2025-07-02 東京大学
トリチウム(3H または T と表記)は、水素(1H)の希少な放射性元素です。化学的に水素に類似しているため、環境中での移動性が高く、その99%以上はトリチウム水(HTO)の形で存在しています。これは、ALPS処理水に含まれるトリチウムの形態です。
<関連情報>
- https://www.iis.u-tokyo.ac.jp/ja/news/4809/
- https://www.sciencedirect.com/science/article/pii/S0025326X25007696
福島第一原子力発電所サイトからの人為起源トリチウム放出の海洋大循環モデルシミュレーション Ocean general circulation model simulations of anthropogenic tritium releases from the Fukushima Daiichi nuclear power plant site
Alexandre Cauquoin, Maksym Gusyev, Yoshiki Komuro, Jun Ono, Kei Yoshimura
Marine Pollution Bulletin Available online: 2 July 2025
DOI:https://doi.org/10.1016/j.marpolbul.2025.118294
Highlights
- Anthropogenic tritium releases from the FDNPP site to the ocean were modeled.
- TEPCO release scenario was used as input to ocean general circulation model COCO4.9.
- Except at the release point, anthropogenic tritium levels are below detection levels.
- Global warming and marginally eddy-resolving resolution fasten the tritium transport.

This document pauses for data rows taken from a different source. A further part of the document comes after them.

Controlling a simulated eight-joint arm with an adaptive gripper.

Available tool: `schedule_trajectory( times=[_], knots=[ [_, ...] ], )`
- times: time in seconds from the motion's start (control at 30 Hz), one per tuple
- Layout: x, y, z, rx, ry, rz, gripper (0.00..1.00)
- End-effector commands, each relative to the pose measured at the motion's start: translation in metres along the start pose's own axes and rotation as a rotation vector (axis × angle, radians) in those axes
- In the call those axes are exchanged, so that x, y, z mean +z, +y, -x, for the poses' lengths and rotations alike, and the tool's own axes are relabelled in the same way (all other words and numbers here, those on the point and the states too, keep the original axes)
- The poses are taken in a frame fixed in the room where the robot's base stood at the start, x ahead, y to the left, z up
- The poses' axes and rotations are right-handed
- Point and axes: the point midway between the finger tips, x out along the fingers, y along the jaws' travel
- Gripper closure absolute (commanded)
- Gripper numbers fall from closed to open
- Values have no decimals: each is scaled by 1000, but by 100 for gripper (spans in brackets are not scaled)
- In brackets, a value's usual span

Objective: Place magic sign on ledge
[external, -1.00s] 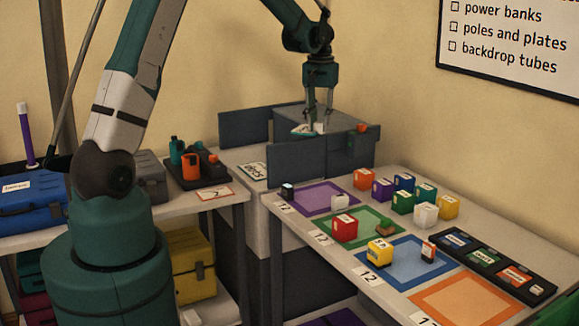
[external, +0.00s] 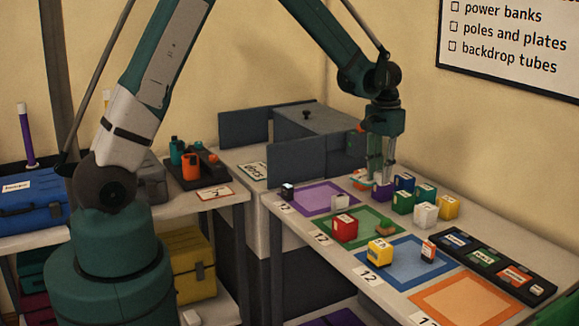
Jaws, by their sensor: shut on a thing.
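My gripper (external: 381,178) points down over the back of the right table, among the small cubes. It is shut on a small pale card, apparently the magic sign (external: 362,181); its edge shows left of the fingers, partly over the orange cube, and its writing is unreadable. A purple cube (external: 382,191) shows just below the fingertips; I cannot tell whether they touch.
Dark upright panels (external: 297,160) and a grey box with a black knob (external: 306,114) stand behind. Several cubes, coloured mats such as the purple one (external: 312,197), and a black tray (external: 497,262) fill the right table. The orange mat (external: 467,298) is bare.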

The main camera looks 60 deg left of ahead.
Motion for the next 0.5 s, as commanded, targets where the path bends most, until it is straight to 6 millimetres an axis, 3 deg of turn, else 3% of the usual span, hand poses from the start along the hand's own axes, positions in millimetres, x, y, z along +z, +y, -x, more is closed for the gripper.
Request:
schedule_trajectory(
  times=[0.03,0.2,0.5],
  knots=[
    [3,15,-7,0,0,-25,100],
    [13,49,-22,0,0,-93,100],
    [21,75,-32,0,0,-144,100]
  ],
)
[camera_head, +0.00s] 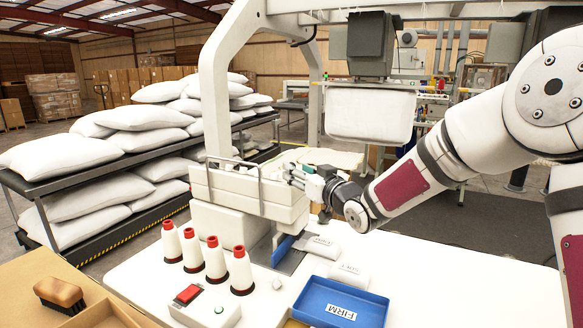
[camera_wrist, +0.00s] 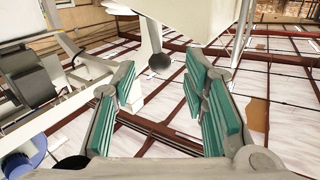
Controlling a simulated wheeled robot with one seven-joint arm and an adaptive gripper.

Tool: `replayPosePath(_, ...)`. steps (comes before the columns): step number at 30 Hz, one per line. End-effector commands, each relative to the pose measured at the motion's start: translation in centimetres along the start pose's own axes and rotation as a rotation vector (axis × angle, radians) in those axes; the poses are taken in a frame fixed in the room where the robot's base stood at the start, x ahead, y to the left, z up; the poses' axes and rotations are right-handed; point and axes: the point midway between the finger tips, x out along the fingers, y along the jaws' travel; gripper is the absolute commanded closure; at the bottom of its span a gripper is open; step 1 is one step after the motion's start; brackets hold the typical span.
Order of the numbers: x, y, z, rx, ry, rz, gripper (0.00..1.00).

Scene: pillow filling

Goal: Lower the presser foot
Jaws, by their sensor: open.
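The white sewing machine head (camera_head: 240,192) stands at the middle of the table in the head view. My gripper (camera_head: 303,178) is at its right end, with the arm reaching in from the right. In the wrist view my gripper (camera_wrist: 160,82) is open, its teal-padded fingers apart and empty. A pale lever with a dark ball knob (camera_wrist: 160,63) shows between the fingertips, beside the white machine body (camera_wrist: 195,15). I cannot tell whether the knob is between the pads or just beyond them. The presser foot itself cannot be made out; the head and gripper cover that area.
Several thread cones (camera_head: 216,260), a red-button control box (camera_head: 205,304) and a blue FIRM tray (camera_head: 340,305) stand on the white table (camera_head: 440,285). A brush (camera_head: 60,294) lies at left. A rack of pillows (camera_head: 130,150) is behind. The table's right side is clear.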

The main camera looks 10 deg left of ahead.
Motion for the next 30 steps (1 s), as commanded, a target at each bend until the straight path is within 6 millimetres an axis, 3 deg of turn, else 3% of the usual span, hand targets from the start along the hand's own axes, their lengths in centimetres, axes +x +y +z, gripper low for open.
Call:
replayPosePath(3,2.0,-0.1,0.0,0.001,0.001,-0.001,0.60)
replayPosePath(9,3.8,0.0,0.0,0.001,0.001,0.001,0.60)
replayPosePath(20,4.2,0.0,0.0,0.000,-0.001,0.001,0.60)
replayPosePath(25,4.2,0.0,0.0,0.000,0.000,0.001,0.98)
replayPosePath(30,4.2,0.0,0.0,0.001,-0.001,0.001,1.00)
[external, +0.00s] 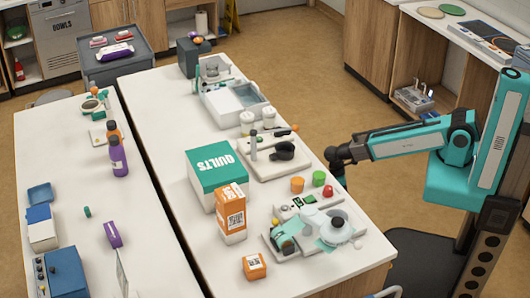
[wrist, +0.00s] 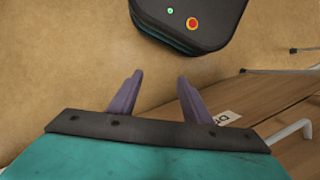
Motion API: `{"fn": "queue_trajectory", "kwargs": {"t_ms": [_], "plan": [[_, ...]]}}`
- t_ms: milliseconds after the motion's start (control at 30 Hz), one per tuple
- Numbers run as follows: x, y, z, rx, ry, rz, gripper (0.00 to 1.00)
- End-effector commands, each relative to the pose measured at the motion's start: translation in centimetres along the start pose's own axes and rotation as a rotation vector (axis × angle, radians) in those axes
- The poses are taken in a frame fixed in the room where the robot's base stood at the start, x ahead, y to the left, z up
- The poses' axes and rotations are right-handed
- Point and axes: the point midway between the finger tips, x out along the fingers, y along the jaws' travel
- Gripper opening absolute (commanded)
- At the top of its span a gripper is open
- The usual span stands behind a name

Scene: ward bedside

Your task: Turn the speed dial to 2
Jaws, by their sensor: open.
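I cannot make out a dial marked for speed in either view. A low panel device (external: 294,206) with a dark display and small coloured parts lies near the right edge of the middle bench; its markings are too small to read. A white device with a round clear top (external: 337,229) stands just in front of it. My gripper (wrist: 157,92) is open and empty in the wrist view, with two purple-grey fingers apart over the floor. In the external view my arm's dark end (external: 338,160) hangs beside the bench's right edge, and its fingers are not clear.
Wooden bench front (wrist: 215,95) is close right of my fingers. Brown floor (external: 335,105) is free beyond.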

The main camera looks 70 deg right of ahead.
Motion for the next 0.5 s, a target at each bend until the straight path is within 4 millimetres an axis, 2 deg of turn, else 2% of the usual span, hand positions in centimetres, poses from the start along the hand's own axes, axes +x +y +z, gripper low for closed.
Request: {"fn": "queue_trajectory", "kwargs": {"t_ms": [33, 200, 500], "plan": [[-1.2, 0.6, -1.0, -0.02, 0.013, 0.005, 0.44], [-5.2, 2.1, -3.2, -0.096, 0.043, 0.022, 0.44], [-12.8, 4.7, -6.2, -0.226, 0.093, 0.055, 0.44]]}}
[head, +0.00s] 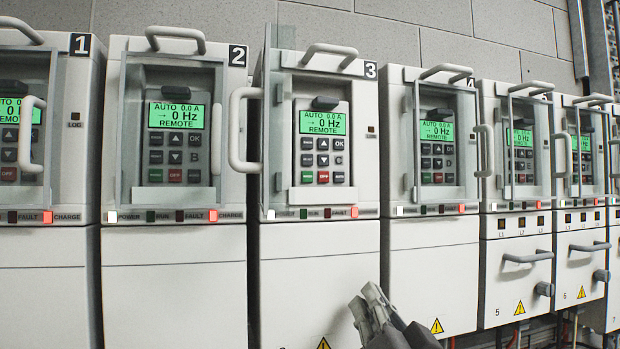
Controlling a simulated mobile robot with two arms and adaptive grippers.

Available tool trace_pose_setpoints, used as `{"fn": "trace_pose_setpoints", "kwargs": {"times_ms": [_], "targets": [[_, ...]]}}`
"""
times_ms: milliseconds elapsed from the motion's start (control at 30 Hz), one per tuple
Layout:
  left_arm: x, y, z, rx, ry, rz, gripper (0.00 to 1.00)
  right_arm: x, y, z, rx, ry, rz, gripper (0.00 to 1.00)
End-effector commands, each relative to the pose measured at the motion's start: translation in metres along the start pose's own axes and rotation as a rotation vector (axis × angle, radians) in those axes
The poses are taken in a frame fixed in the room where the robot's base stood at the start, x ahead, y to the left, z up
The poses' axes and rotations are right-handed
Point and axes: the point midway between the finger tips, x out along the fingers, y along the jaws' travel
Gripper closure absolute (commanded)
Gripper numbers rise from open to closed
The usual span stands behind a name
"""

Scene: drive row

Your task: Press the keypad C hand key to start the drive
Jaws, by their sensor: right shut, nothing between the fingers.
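Drive 3 (320,250) stands near the middle of the head view. Its keypad C (323,148) has a lit green screen (323,122) reading AUTO, 0.0 A, 0 Hz, REMOTE. The hand key seems to be the green key (307,177) at the keypad's lower left; its label is too small to read. A red key (323,177) sits beside it. The clear cover with its white handle (240,130) stands swung out to the left, and the keypad is uncovered. My right gripper (368,302) is shut and empty, low in front of drive 3's lower panel, below and right of the keypad, apart from it.
Drive 2 (175,260) stands to the left and a fourth drive (432,260) to the right, both with covers over their keypads. More drives continue right, with protruding grey handles (527,257). The space before drive 3's lower front is clear except for my arm.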

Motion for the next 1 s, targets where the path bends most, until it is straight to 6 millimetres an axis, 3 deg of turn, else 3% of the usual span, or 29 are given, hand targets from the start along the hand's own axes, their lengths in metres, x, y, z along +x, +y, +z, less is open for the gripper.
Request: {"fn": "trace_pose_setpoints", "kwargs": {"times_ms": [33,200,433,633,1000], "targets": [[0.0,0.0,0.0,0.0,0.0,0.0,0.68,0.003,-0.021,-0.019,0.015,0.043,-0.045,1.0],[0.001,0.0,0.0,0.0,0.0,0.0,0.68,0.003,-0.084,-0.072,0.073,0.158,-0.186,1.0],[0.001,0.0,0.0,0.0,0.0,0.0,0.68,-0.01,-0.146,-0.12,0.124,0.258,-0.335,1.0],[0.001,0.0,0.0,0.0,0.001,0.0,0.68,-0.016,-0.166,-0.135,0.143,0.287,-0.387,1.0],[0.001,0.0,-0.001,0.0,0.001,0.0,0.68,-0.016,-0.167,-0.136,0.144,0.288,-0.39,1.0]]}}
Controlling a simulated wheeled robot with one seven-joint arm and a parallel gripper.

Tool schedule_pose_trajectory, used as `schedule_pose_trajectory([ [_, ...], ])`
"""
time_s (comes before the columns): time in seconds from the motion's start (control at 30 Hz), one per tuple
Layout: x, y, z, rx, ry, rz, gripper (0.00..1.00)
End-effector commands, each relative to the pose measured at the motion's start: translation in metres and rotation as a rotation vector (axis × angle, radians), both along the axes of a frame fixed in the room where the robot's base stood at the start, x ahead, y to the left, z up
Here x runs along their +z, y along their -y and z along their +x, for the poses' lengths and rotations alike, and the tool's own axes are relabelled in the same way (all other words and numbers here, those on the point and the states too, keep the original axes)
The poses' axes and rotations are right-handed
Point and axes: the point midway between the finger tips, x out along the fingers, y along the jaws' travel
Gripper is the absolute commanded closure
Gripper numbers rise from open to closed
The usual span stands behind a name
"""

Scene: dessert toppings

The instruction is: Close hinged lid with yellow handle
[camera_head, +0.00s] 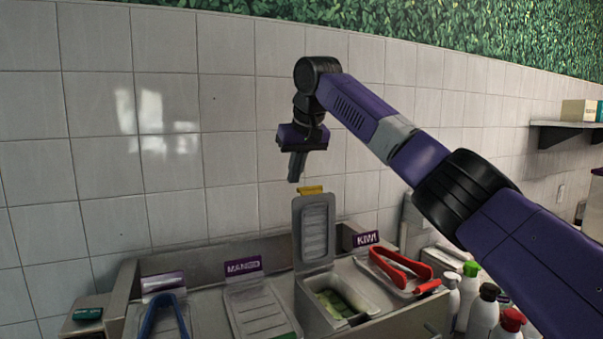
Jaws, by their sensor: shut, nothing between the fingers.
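The hinged lid (313,234) stands open, close to upright, at the back of its topping bin. Its yellow handle (311,190) is at the top edge of the lid. The bin below (338,301) is uncovered and shows green pieces inside. My gripper (295,179) is shut and empty, pointing down. In the picture it is just above and slightly left of the yellow handle, with a small gap between them. The exact depth between gripper and handle cannot be told.
Red tongs (401,268) lie right of the open bin by the KIWI sign (367,239). Left are a closed lid (262,311), the MANGO sign (243,266) and blue tongs (165,315). Several bottles (483,309) stand at lower right. A tiled wall (230,130) rises behind.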

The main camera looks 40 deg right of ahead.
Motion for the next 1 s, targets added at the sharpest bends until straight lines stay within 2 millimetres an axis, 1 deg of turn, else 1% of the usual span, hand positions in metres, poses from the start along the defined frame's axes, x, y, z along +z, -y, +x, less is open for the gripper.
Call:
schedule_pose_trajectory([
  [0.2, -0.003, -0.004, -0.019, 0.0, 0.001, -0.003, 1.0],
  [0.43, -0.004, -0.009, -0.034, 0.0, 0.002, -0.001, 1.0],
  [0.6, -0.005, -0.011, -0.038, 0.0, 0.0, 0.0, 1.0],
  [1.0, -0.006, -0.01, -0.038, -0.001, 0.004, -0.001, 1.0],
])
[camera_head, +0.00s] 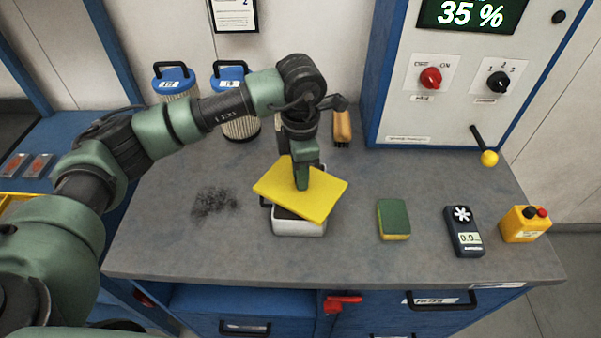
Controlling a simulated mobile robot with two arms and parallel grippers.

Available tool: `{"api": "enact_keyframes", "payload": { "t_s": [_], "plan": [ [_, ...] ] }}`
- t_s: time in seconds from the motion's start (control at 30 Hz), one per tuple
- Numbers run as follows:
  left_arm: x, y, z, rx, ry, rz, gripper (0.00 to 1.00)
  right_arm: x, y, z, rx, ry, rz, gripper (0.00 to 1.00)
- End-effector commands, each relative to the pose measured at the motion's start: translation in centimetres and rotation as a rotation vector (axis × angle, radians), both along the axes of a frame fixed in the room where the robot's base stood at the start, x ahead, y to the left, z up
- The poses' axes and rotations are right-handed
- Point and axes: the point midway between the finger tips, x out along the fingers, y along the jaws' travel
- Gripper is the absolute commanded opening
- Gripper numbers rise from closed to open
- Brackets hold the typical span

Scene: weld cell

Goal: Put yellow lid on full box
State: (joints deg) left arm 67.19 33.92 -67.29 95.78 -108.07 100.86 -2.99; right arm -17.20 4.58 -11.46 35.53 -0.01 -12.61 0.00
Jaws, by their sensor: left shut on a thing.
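The yellow lid (321,199) is a flat yellow plate in the middle of the grey bench. My left gripper (302,184) comes down from above and is shut on the yellow lid near its middle. The lid is tilted and turned relative to the box below. The box (299,228) is small and whitish with a dark inside, and stands on the bench under the lid. The lid hides most of the box's opening, so I cannot tell whether they touch. My right gripper is not in view.
Two blue-capped filters (175,82) and a brush (342,128) are at the back. Dark dust (214,203) lies left on the bench (180,250).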

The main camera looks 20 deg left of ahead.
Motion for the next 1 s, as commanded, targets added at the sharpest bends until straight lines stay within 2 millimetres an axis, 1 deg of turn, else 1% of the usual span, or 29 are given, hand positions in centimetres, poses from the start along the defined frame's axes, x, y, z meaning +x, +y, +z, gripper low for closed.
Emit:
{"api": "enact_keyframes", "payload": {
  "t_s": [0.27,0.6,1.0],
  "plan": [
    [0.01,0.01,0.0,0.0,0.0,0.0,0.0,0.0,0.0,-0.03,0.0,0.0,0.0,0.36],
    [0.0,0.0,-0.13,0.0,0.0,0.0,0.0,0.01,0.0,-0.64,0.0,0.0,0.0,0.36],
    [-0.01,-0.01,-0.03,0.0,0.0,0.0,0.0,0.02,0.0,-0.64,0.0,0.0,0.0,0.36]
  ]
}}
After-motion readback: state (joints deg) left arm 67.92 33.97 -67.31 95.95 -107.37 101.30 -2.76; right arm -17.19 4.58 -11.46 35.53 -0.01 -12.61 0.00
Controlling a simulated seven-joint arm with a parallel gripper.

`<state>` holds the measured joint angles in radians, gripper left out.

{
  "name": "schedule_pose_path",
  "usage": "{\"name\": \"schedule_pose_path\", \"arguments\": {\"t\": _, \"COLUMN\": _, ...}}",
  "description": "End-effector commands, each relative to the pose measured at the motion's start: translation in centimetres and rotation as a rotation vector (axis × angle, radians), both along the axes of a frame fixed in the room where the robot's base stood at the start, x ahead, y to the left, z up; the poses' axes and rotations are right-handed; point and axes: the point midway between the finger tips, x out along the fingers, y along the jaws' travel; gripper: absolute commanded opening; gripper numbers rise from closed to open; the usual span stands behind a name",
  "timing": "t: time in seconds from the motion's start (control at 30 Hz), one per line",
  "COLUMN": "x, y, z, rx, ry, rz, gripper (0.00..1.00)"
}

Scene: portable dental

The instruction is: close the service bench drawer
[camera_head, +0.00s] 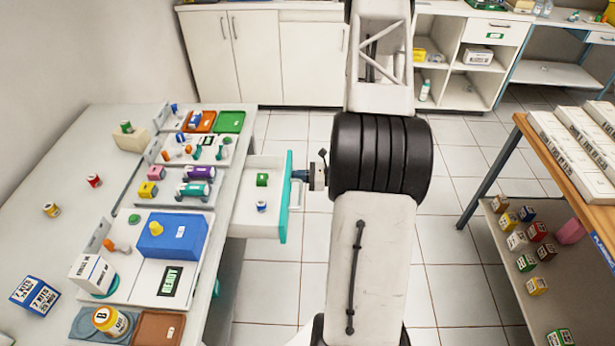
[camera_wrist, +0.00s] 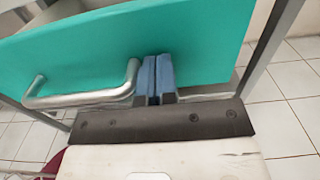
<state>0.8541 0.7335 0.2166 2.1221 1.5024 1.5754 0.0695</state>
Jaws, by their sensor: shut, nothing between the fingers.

- However, their effects on tritium concentration values are below the detection limits.
Abstract
This study uses the ocean general circulation model COCO4.9 to examine for the first time the influence of climate conditions and horizontal resolutions on the spatial and temporal distributions of anthropogenic tritium released from the Fukushima Daiichi Nuclear Power Plant (FDNPP) site into the ocean. For the tritium activities, the accidental discharge of March 2011 and the treated water release from TEPCO Scenario A (i.e., “largest amount of tritium” scenario) were used as inputs in COCO4.9 to perform global ocean tritium simulations extending up to the year 2099. Simulated tritium concentrations in the Pacific Ocean reveal similar spatial distributions and are below the detection limit, except for a tritium peak near the FDNPP discharge site during the accident. Under the SSP5–8.5 climate scenario (the highest CO2 emission case scenario), the shifting of the Kuroshio extension northward and the associated enhanced eastward transport affect the temporal variability of the tritium signal and increase the tritium concentration at the south of Japan, but still below the detection limit. In the high-resolution experiment, the Kuroshio current and its extension are narrower and stronger in the marginally eddy-resolving simulation and the transport of tritium is strengthened, allowing it to reach the western US or the Asian coast from the release point in a shorter time. However, except near the FDNPP discharge site, tritium concentration values are only slightly affected by the horizontal resolution, showing that the long-term safety threshold in terms of tritium concentration is not exceeded with the currently planned treated water release.